Bauer briefly reviews the behaviorally oriented work of the 1920s, including the replacement of Chelpanov by Kornilov, noting Luria's early work as an innovative bright spot (p.58). But mechanism dominates; the notion of the unconscious falls into disfavor by 1925 due to charges of idealism, and the very notion of consciousness also becomes unpopular.
"The only clear reversal of trend during this period was the work of L.S. Vygotskii and his associates, mainly Luria and Leonti'ev," he adds (p.73). Bauer is clearly bemused by this work and the "curiously oblique approach they took to consciousness and man's control over his own behavior. Consciousness, said Vygotskii, is 'the capacity of the organism to be its own stimulus.' Their general approach to the problem of the control of man's behavior is that man does this by learning certain instrumental techniques—such as mnemonic devices to improve memory—and that he uses these devices as external stimuli to direct his own behavior. ... Thus, even the most deviant trend of the period accorded to consciousness only a mediated role in the control of man's behavior" (p.74).
Most other pedologists, Bauer says, fixated on the idea that environment determines development and intelligence (p.84). Their conception of man's nature was passive (p.86), a view that suggested that the individual wanted to simply maintain equilibrium with the environment (p.89). This view, as noted above, became politically radioactive in the mid-1930s.

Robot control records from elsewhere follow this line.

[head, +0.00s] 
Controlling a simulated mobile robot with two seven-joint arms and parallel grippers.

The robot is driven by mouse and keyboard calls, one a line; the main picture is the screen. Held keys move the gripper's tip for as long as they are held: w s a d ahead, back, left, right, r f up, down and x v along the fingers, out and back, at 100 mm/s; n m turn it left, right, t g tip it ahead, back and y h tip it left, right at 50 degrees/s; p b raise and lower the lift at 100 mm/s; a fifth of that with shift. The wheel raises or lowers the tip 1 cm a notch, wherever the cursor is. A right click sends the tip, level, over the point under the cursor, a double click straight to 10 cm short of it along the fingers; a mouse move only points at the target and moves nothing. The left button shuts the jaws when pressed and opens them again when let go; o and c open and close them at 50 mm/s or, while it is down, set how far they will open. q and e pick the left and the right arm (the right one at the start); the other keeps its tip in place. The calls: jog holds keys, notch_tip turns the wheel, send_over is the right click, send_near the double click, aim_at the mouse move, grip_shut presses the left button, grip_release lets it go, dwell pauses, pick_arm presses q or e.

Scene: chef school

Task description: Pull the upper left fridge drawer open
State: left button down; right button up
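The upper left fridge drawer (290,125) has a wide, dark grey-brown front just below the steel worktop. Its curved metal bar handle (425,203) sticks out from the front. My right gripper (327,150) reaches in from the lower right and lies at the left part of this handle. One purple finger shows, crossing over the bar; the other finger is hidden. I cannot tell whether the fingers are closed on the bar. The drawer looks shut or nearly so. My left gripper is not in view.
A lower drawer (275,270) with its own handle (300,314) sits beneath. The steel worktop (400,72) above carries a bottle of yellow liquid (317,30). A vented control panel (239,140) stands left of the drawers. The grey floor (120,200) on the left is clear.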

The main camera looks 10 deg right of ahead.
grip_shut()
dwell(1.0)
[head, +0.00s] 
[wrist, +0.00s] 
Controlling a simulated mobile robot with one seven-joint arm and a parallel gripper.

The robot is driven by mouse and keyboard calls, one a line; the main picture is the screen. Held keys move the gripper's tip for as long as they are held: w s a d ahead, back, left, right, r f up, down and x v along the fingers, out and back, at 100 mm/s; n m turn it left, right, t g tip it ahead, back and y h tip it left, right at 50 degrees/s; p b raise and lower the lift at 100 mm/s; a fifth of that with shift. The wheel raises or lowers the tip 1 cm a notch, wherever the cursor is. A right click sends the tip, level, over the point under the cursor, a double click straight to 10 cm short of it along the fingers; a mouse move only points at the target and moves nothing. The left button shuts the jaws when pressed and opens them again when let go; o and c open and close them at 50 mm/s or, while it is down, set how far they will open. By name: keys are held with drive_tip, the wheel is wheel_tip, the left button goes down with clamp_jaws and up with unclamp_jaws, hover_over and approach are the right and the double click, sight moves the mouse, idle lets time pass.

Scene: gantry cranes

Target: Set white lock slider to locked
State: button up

With the victory of the dialecticians, the mechanistic model was accused of being capitalist (p.98) and psychology turned to the task of educating the new Soviet man, one who would assert his own agency in service of the State. "Of the reigning premises of the twenties only that of the plasticity of man's organism remained" (p.102).
In Chapter 8, Bauer takes a closer look at the Pedology Decree. He notes that even though Vygotsky bucked the mechanistic trend by studying consciousness, his theory was not in step with the new program to train the new Soviet man: Not only did Vygotsky give too little weight on training, "He maintained that learning proceeded from the unconscious to the conscious; that is, general principles could be understood only after one had learned how to do something" (p.117).
By 1935, Stalin proclaimed that "cadres decide everything," that is, Soviet society now demanded trained people rather than just material, mechanical, and organizational changes (p.123). Changes were introduced to stabilize social relationships, increase social controls, and make workers more effective at serving the needs of the State (p.123).
Consequently, "'Conscious, purposive action' has become not only the norm of conduct of the Soviet citizen, but the central focus of psychology, and the principle of 'conscious understanding' is the fundamental tenet of Soviet pedagogy" (p.132). And "The Soviet conception of consciousness is above all tied to action" (something that should sound familiar to activity theorists) (p.132). Soviet psychologists, Bauer says, claim "that conscious goals play an essential role in voluntary action, but these goals are themselves determined by previous experience. The stimuli of the immediate situation are mediated through the conscious goal determined by previous events" (p.133). Thus man is responsible for his own immediate behavior; he is nonetheless rightfully subjugated to the demands of society; and he can consciously achieve freedom through voluntary service to the state (pp.133-134). "Consciousness is the concept whereby the Soviet citizen is, in fact, liberated from determinism and tied to the service of the state. It is also the pivotal concept of modern Soviet psychology" (p.134).
Bauer goes on to discuss some tenets of modern (circa 1953) Soviet psychology. Among them:
- operations are automatized actions
- consciousness allows man to focus on goals beyond the immediate situation
- the study of psychic functions is always related to man's motives and goals
- consciousness must always be studied in concrete action (p.136)
These are, of course, premises that should be familiar to anyone who has studied activity theory.
Skipping a bit, here's something I hadn't realized:
It is no coincidence that the 1936 decree against pedology occurred in the same year as the inauguration of the new Soviet constitution and the declaration that socialism had been achieved. ... If a person is imperfect, then the responsibility lies in his earlier environment—or in him personally. (p.147)Let's stop there. Bauer's book is a fascinating time capsule, the view of Soviet psychology from the US in the last years of the Stalin era. It arguably misunderstands some things about Vygotsky's work, but then again, it portrays the political and rhetorical situation of Soviet psychology in clear, insightful, and illuminating ways. Most importantly, it provides a big-picture view of the shifts in Soviet warrants, shifts that had large implications for the shaping and legitimacy of different strands of Soviet psychology.
If you're interested in Soviet psychology, Vygotsky, activity theory, or just the Soviet Union, of course you should get this book—if you can find a copy.